Electrical characteristics of a vertically integrated field-effect transistor using non-intentionally doped Si nanowires

In this paper, we report the fabrication and the electrical characterization of Vertical Gate All Around Field-Effect Transistors (GAA-FET) using nonintentionally doped Silicon NanoWires (SiNWs) grown by Chemical Vapour Deposition (CVD) using the Vapour-Liquid-Solid (VLS) mechanism as conduction channel. The SiNWs GAA-FET devices exhibited n-channel type semiconductor behaviour whereas the as-grown SiNW FET present p-type behaviour.
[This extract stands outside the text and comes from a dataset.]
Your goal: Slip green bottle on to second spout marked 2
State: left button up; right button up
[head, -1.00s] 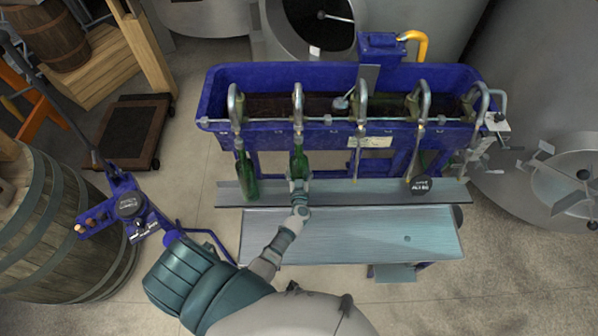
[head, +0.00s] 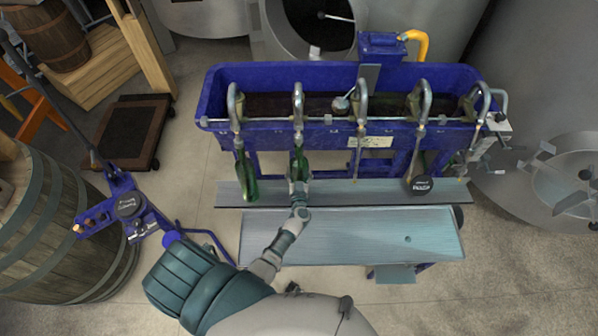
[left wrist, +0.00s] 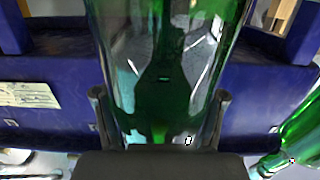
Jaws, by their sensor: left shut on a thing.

This effect may be due to positive fixed charge located in the oxide shell or at the Si/SiO₂ interface. Moreover we show that the threshold voltage at room temperature is around −0.95 V, a high I_ON/I_OFF ratio up to 10⁶ with a low I_OFF current about 1 pA, a maximum transconductance (g_m,max ∼ 0.9 μS at V_GS = −0.65 V and V_DS = 1 V) and a minimum inverse subthreshold slope around 145 mV/decade. In light of these characteristics, these devices can be suitable for high performance, low power consumption components and especially for high density integration in integrated circuits (ICs) interconnections regarding to their 3D architecture.